From 4ab91bcf57f01d37ee29bbd98459a04129df73aa Mon Sep 17 00:00:00 2001
From: Alexandru Gherghescu <gherghescu_alex1@yahoo.ro>
Date: Mon, 22 Jan 2024 21:50:30 +0200
Subject: [PATCH] Ignore last batches when calculating final train loss

Visual change. This only changes what the trainer reports as the final
training loss.

Not quite sure if the value before was accurate anyway, since gradient
accumulation would not let the optimizer step every batch anyway.

For a big enough dataset, this should not have any impact at all.

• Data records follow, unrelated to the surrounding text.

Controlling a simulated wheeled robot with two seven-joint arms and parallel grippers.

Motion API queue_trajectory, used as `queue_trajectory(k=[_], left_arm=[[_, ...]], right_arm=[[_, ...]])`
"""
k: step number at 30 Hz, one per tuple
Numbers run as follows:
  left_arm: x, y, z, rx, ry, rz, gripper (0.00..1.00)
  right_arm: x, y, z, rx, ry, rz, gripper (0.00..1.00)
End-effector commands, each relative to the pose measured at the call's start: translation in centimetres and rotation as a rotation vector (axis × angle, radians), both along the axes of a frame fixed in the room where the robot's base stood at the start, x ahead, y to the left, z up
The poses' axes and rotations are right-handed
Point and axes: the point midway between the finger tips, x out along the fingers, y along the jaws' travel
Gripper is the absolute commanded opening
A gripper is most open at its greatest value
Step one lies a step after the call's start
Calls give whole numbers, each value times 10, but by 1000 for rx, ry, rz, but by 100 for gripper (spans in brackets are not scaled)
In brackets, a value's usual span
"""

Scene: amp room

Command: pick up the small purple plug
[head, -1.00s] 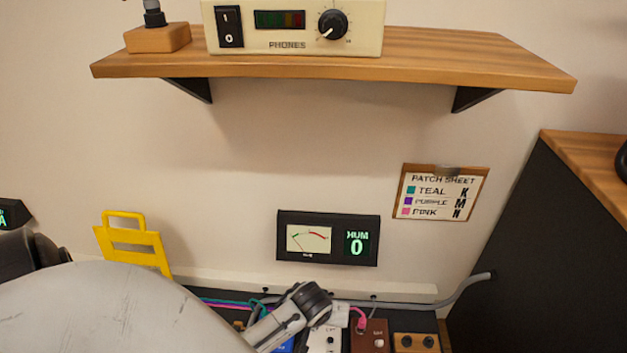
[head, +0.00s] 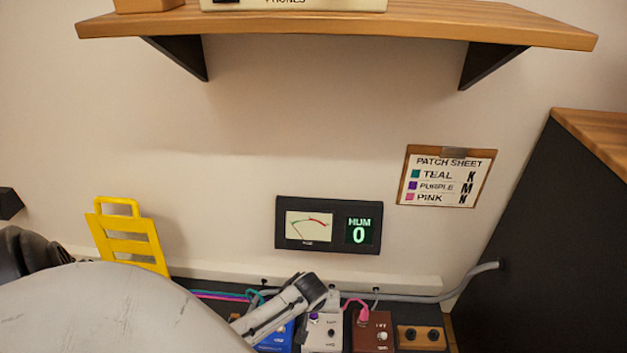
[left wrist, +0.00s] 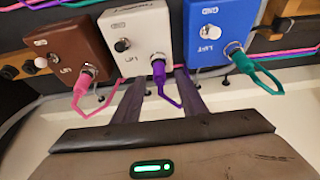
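The small purple plug (left wrist: 158,70) sits in the near face of the white pedal (left wrist: 135,35) in the left wrist view, its purple cable looping toward the gripper. My left gripper (left wrist: 161,80) is open, its two dark fingers apart with the plug and cable showing between them; I cannot tell whether either finger touches the plug. In the head view, a small purple spot of the plug (head: 313,317) shows on the white pedal (head: 322,332), beside my left arm's wrist, and the fingertips there are hidden. My right gripper is not in view.
A brown pedal (left wrist: 60,50) with a pink plug (left wrist: 82,80) and a blue pedal (left wrist: 207,38) with a teal plug (left wrist: 236,52) flank the white one closely. A hum meter (head: 328,224) and patch sheet (head: 447,177) hang on the wall behind, under a shelf (head: 340,28).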

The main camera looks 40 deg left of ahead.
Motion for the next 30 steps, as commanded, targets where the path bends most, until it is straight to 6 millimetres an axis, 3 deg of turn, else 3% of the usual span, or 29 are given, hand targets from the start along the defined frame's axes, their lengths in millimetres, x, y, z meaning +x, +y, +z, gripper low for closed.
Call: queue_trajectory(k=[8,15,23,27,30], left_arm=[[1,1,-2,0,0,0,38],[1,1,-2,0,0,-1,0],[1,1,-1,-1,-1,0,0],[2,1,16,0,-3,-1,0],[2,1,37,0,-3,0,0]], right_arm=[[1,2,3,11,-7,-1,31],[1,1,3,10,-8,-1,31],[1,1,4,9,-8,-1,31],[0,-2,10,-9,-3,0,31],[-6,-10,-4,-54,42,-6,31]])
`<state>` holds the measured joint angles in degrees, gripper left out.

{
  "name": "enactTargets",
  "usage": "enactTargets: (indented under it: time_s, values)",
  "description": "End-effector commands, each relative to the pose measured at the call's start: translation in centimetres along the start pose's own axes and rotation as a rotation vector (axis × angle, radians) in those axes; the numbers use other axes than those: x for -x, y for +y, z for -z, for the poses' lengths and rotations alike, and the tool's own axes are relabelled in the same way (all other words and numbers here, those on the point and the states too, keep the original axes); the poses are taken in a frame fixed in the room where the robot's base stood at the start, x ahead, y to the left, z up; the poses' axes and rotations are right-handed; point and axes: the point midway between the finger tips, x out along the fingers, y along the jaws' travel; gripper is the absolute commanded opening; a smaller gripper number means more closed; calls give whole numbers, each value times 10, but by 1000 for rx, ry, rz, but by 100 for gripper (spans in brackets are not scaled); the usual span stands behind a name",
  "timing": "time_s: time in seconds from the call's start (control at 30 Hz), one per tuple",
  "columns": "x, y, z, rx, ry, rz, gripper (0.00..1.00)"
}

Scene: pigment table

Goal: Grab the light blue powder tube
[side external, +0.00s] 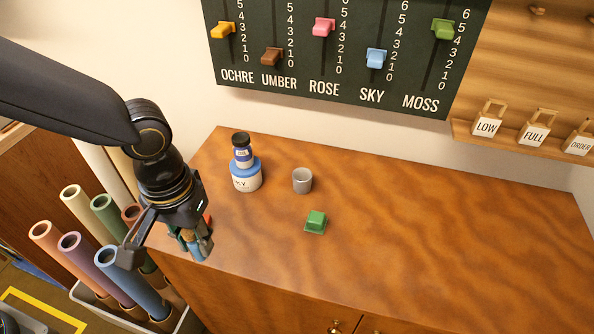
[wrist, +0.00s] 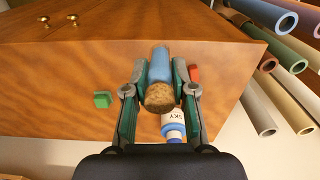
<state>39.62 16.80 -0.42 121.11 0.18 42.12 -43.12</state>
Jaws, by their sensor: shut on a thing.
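The light blue powder tube (wrist: 160,64) with a cork stopper (wrist: 160,97) is between my gripper's fingers (wrist: 159,88) in the wrist view, and they are shut on it. In the side external view my gripper (side external: 196,241) is at the left end of the wooden table, with the light blue tube (side external: 204,249) showing at its fingertips. My fingers hide part of the tube. I cannot tell whether the tube touches the table.
A grey cup (side external: 302,180) and green block (side external: 316,222) are to the right. A red piece (wrist: 194,73) is beside my finger. Large coloured rolls (side external: 85,255) stand left. The table's right side is clear.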

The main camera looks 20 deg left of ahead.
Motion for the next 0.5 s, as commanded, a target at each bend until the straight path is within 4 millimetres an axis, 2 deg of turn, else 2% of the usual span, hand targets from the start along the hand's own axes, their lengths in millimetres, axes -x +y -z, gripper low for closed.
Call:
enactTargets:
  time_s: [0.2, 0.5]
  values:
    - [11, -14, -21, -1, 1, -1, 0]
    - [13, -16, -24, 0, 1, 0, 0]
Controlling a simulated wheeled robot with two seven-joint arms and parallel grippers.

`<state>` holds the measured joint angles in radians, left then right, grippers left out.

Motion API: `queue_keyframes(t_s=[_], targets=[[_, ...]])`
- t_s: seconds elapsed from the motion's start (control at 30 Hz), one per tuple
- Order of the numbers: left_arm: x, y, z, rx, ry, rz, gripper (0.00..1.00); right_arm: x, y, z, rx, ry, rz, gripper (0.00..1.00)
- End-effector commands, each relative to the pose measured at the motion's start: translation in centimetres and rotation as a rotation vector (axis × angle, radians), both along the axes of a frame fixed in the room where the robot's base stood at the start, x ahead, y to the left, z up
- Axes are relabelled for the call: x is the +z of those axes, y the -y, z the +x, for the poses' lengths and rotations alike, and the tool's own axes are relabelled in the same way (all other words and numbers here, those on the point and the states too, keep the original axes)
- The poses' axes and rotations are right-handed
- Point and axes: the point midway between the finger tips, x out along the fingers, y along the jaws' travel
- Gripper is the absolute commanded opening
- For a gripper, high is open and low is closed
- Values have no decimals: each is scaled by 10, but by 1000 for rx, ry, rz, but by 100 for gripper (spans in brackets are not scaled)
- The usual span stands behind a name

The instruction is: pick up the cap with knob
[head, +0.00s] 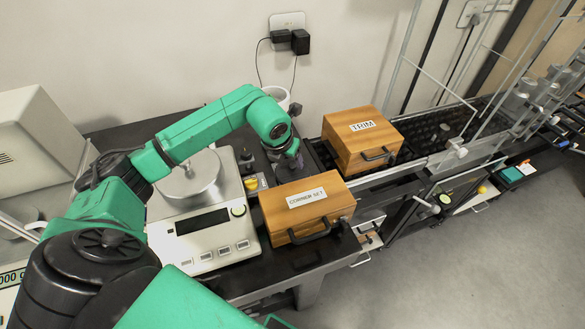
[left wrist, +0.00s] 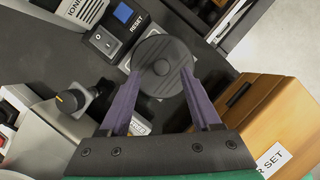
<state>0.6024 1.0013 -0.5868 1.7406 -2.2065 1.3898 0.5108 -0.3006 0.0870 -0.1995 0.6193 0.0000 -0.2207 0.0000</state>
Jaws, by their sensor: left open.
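The cap with knob (left wrist: 163,66) shows in the left wrist view as a dark round disc with a raised bar across it. It lies beyond and between the two purple fingers of my left gripper (head: 289,165). The fingers are open and stand on either side of it; whether they touch it I cannot tell. In the head view the gripper points down behind the CORNER SET box, and I cannot make out the cap there. My right gripper is not in view.
The wooden CORNER SET box (head: 325,209) stands close to the gripper; it also shows in the left wrist view (left wrist: 262,113). A weighing scale (head: 206,232) is to the left. A wooden TRIM box (head: 360,145) is at the right. A RESET switch box (left wrist: 103,41) is near the cap.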

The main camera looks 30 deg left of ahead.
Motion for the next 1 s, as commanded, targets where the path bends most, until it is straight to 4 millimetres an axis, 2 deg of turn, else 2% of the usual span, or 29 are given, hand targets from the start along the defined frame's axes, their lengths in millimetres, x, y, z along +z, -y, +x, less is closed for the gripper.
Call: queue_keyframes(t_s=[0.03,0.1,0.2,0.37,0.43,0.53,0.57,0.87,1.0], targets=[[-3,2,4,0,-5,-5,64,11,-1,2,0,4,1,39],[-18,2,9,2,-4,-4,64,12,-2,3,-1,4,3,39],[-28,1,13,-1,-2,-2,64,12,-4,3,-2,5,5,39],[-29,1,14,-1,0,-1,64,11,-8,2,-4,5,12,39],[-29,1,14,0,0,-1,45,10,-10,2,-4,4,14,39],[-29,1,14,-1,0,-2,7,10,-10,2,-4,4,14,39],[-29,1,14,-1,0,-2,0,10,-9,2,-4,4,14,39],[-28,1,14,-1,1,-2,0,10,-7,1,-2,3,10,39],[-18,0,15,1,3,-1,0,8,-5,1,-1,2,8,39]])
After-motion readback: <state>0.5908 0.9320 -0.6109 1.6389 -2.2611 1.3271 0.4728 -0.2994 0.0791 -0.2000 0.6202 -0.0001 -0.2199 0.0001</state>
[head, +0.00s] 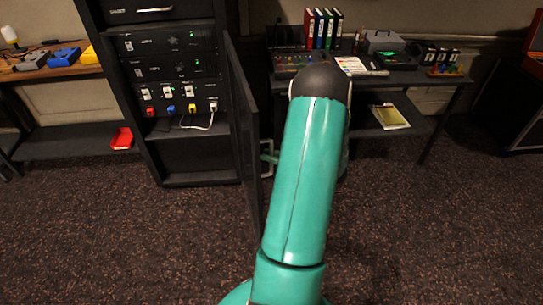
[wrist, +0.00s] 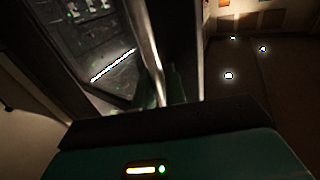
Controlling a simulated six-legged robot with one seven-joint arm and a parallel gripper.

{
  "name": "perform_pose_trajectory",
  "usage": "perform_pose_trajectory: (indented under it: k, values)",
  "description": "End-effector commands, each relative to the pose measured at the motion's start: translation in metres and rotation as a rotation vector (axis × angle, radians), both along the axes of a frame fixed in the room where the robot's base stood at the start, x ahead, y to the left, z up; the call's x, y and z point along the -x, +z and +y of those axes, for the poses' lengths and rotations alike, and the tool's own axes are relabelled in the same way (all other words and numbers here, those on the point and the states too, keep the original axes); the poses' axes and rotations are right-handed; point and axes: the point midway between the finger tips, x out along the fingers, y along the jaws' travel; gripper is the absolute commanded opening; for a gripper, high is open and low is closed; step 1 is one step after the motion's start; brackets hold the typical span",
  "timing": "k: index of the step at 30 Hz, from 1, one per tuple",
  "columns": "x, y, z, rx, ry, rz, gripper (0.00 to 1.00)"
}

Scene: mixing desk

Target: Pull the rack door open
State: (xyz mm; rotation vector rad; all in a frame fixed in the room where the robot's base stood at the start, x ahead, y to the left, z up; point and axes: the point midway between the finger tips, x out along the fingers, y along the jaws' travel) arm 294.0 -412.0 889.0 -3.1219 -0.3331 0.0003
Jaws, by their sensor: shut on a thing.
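The rack (head: 178,15) stands at the left centre in the head view with its front exposed. Its dark door (head: 243,130) is swung out wide, seen nearly edge-on. A pale handle (head: 267,172) shows on the door's right side. My gripper (head: 269,157) is at this handle and shut on it; my green arm hides most of it. In the wrist view my gripper (wrist: 166,85) is dark, with the handle's pale bar (wrist: 144,40) rising from between the fingers; the exact contact is hard to make out.
A side table (head: 457,80) with folders and devices stands behind my arm, right of the door. A wooden bench (head: 45,72) is left of the rack, with a red object (head: 122,139) on its lower shelf. The carpet (head: 150,245) in front is clear.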

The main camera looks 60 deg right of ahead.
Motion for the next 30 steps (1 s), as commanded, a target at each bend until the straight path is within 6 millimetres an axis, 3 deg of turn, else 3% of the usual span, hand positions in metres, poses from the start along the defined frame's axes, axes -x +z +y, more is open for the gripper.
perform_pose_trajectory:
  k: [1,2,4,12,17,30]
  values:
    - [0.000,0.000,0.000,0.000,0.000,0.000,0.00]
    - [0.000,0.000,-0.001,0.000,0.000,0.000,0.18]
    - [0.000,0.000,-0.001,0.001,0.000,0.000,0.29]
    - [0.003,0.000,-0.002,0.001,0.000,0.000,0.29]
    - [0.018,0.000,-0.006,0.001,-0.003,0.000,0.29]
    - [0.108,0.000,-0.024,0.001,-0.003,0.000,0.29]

The final loss value will be reported based on the last calculation of
the loss, correctly taking into consideration gradient accumulation as
well.
---
 optimus/trainer.py | 4 ----
 1 file changed, 4 deletions(-)

diff --git a/optimus/trainer.py b/optimus/trainer.py
index 065d61a..f55f73e 100644
--- a/optimus/trainer.py
+++ b/optimus/trainer.py
@@ -155,10 +155,6 @@ class Trainer():
                                         f"~{self.ms_per_batch:.2f} ms/batch | " \
                                         f" lr: {lr:.7f}"
 
-        # account for last batches when computing average train loss
-        self.train_loss = total_loss / (len(self.dl.train) % est_interval - 1)
-        self.train_ppl = math.exp(self.train_loss)
-
         pb.on_iter_end()
 
     def _do_epoch_validate(self):
-- 
GitLab